Instruction. Below are the records; locate each line with the word "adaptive" and copy it.

Supplied data.
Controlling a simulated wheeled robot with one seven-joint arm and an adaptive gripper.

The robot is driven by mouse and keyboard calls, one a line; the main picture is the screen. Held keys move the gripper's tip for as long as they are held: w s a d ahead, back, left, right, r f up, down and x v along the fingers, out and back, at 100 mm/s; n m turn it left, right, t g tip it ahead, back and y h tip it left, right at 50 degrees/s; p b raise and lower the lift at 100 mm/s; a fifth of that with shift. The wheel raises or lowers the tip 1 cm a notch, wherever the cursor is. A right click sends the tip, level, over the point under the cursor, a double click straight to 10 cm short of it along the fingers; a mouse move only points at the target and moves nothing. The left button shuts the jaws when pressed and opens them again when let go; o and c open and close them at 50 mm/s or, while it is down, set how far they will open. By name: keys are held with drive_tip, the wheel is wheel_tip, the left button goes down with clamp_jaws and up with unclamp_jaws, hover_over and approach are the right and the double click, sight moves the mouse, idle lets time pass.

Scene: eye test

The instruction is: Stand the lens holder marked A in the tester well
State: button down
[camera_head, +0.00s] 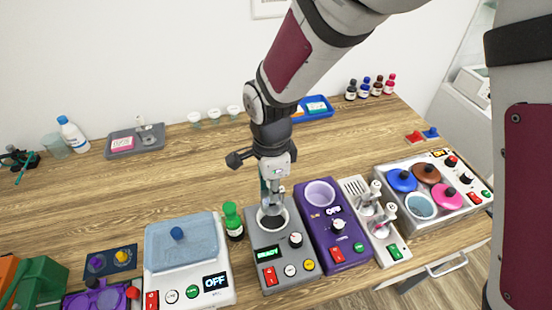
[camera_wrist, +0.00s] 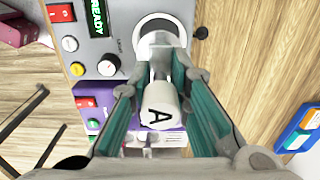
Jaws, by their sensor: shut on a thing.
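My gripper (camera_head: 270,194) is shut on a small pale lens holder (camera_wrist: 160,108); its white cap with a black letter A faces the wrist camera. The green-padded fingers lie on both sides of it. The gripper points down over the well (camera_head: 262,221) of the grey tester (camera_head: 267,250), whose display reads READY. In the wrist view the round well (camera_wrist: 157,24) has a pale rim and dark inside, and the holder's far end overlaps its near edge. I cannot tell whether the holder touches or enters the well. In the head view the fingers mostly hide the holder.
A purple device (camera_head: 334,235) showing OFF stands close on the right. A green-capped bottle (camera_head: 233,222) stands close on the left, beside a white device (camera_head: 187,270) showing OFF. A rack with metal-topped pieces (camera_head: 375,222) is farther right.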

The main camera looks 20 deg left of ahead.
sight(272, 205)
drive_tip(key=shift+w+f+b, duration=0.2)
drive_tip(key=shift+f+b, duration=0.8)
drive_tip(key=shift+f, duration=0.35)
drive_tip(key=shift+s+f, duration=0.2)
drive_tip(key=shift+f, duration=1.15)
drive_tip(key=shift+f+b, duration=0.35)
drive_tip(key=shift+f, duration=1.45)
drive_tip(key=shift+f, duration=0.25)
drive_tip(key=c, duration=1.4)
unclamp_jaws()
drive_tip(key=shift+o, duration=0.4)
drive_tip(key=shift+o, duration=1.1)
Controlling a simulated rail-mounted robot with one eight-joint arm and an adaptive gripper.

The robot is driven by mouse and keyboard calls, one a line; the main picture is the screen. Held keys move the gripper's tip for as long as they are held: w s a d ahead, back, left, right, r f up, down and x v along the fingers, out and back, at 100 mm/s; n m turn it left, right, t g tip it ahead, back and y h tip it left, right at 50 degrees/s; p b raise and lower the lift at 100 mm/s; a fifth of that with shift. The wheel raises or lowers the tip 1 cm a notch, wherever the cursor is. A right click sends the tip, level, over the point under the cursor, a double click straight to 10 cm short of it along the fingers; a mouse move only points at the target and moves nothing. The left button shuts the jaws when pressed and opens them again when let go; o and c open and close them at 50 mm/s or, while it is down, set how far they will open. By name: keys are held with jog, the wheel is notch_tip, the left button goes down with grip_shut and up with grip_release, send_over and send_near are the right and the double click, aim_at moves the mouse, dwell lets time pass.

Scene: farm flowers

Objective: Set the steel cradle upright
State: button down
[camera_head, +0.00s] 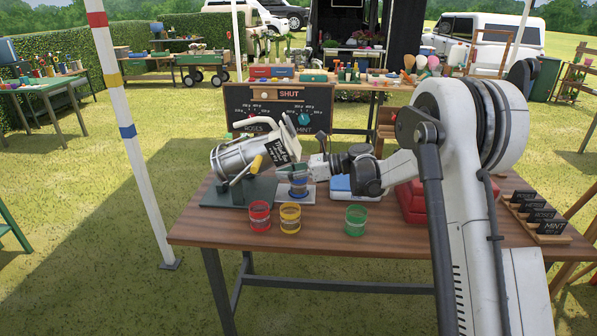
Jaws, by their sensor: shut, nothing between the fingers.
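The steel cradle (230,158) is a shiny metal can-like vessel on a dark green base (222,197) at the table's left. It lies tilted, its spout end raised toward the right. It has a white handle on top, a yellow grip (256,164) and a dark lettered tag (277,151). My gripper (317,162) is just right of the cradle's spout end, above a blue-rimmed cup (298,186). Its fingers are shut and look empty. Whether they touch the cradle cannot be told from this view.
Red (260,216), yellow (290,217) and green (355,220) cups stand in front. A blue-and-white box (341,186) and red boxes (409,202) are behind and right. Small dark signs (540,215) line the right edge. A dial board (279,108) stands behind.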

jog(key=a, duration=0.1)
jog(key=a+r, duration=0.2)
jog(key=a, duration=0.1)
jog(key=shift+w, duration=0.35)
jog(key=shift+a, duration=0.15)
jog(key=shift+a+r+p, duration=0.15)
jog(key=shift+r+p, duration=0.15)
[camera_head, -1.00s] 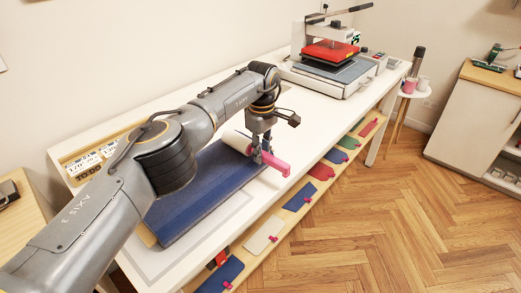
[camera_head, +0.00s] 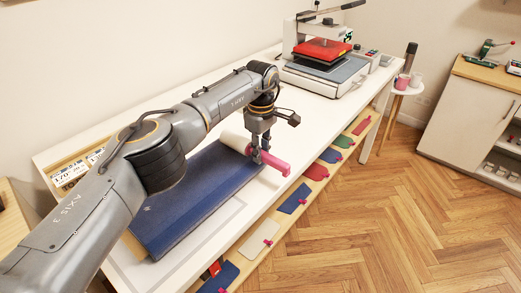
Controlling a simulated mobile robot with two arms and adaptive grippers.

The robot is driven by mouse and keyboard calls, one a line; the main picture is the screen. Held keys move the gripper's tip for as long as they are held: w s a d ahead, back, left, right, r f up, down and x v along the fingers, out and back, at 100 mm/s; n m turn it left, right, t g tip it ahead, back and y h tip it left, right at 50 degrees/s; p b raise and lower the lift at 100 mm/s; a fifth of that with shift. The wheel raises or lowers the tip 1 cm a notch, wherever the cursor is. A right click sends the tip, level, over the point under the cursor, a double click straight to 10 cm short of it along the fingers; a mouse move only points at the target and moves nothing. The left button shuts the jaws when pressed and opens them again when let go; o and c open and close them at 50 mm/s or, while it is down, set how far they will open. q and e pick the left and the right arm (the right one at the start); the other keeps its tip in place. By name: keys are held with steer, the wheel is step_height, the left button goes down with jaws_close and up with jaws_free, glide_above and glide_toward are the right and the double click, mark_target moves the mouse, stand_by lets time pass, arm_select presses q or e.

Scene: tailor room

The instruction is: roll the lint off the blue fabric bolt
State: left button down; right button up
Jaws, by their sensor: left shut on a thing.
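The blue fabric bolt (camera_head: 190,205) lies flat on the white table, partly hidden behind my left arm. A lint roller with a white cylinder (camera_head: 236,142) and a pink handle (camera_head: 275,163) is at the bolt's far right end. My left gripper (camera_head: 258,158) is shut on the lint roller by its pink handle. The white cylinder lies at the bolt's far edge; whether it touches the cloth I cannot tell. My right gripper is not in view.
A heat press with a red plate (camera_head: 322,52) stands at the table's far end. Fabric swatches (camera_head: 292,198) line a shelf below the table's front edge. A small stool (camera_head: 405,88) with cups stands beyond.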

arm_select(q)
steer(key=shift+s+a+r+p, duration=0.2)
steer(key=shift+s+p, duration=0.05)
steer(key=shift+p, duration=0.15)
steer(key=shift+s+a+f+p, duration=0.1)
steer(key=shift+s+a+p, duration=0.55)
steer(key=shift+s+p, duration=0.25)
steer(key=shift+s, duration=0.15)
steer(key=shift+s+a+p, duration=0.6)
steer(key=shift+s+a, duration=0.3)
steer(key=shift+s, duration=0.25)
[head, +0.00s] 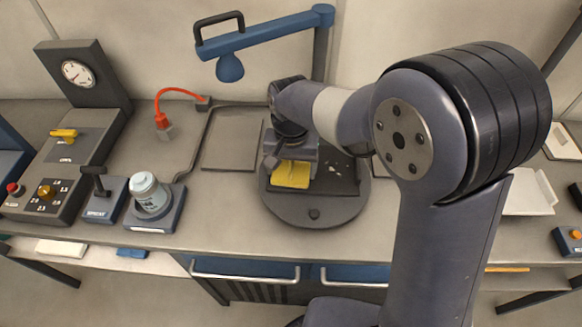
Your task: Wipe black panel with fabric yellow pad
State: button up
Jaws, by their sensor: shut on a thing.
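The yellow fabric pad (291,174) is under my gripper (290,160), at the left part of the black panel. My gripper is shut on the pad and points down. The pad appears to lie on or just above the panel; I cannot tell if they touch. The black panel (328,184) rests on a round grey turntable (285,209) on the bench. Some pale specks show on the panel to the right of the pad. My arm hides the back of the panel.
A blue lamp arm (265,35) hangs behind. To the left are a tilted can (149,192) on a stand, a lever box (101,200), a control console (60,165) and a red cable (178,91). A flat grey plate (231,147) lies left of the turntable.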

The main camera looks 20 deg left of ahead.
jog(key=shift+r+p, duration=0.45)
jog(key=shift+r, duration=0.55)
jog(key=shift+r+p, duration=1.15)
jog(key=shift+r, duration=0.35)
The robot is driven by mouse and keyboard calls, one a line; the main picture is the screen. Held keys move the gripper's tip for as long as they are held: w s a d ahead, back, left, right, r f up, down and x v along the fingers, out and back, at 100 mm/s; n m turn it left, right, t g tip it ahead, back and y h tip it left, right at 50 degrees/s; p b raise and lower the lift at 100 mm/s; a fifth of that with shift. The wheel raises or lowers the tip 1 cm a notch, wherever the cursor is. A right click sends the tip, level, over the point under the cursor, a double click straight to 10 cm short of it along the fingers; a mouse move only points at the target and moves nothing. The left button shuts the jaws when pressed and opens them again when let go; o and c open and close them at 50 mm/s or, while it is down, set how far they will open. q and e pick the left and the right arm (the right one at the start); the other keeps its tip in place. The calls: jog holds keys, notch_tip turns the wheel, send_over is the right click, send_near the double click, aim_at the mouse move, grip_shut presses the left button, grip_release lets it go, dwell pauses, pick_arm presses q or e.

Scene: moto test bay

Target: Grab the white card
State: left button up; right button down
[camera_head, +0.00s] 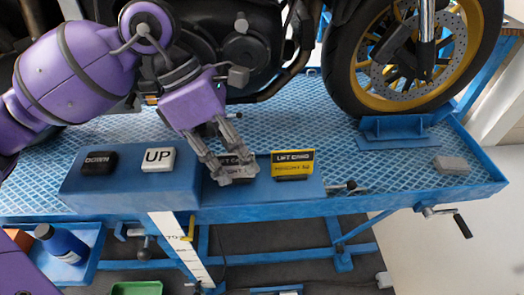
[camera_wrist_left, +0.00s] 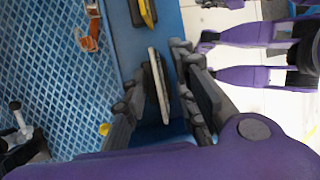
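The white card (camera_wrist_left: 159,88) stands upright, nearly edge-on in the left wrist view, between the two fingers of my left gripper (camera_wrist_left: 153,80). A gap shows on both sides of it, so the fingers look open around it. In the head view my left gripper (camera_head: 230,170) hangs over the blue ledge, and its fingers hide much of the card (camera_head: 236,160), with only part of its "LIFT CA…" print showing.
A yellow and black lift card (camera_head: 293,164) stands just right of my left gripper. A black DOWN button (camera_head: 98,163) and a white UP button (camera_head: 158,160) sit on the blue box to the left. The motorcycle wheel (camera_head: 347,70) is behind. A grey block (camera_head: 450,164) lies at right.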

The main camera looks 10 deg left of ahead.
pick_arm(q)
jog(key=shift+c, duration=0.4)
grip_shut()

* * *

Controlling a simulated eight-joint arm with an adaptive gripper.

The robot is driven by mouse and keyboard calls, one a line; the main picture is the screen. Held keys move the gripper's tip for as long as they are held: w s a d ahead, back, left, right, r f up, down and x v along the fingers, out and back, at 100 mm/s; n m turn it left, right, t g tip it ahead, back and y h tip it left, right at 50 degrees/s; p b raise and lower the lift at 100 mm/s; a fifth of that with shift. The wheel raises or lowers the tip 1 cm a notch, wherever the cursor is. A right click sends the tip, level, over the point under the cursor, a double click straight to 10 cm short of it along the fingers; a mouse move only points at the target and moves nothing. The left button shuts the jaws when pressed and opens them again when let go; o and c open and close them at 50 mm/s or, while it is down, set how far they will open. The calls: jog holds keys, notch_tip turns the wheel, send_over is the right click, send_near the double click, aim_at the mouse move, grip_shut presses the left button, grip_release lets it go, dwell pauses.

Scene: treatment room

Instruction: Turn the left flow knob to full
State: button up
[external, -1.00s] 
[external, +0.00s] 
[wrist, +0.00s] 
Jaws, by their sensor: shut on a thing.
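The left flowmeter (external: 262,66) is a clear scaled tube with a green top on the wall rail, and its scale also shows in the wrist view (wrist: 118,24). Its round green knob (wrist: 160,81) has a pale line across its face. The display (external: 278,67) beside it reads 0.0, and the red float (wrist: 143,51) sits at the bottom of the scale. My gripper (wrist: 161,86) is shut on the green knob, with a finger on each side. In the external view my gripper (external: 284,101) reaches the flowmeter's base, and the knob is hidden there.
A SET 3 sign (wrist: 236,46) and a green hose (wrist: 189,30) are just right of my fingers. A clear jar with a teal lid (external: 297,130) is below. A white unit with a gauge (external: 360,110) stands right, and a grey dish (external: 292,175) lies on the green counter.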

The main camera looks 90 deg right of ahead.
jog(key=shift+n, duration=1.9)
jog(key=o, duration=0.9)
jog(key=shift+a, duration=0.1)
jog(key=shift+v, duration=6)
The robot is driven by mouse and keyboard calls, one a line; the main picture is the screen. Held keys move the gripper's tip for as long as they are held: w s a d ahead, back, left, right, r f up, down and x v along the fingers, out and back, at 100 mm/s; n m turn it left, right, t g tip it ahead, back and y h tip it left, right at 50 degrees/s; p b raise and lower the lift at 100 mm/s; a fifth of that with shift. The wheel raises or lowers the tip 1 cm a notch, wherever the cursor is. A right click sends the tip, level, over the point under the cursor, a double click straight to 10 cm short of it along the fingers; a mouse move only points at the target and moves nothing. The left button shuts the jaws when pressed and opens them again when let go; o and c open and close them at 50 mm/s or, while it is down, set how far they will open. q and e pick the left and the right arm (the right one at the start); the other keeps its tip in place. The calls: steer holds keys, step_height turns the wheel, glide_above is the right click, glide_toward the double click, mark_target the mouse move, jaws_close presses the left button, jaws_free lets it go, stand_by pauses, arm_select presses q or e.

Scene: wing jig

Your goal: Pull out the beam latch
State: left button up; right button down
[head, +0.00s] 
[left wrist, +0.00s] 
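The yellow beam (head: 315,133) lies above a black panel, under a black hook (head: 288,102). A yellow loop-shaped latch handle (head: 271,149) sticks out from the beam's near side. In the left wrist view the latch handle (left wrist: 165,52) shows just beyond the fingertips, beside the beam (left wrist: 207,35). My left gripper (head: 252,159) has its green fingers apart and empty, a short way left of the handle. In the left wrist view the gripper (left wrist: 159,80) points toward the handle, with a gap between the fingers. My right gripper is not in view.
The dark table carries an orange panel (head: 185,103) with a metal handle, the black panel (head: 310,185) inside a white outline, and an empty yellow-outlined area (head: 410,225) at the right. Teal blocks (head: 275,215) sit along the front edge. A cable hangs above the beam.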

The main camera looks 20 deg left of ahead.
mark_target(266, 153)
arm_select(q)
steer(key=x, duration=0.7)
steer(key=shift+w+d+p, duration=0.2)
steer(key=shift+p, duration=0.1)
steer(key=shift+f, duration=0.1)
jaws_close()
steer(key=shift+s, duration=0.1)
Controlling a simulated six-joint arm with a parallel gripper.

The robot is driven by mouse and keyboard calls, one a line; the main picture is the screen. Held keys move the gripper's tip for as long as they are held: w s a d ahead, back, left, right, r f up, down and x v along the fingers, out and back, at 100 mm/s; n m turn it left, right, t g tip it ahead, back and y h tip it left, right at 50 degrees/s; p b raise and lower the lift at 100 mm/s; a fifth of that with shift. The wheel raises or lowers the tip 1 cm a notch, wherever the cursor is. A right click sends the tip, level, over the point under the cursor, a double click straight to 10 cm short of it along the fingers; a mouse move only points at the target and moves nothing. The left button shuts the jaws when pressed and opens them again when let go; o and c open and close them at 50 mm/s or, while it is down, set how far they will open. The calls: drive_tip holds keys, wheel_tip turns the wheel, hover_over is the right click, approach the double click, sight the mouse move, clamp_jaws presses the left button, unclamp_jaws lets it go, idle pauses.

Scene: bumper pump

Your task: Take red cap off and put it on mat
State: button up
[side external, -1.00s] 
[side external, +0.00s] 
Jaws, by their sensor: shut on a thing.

Response.
Controlling a simulated wheeled robot with one seven-joint arm and an adaptive gripper.
Controlling a simulated rail-mounted robot with one eight-joint arm and an adaptive gripper.
Controlling a simulated mobile robot with two arms and adaptive grippers.
Controlling a simulated eight-joint arm with an adaptive gripper.

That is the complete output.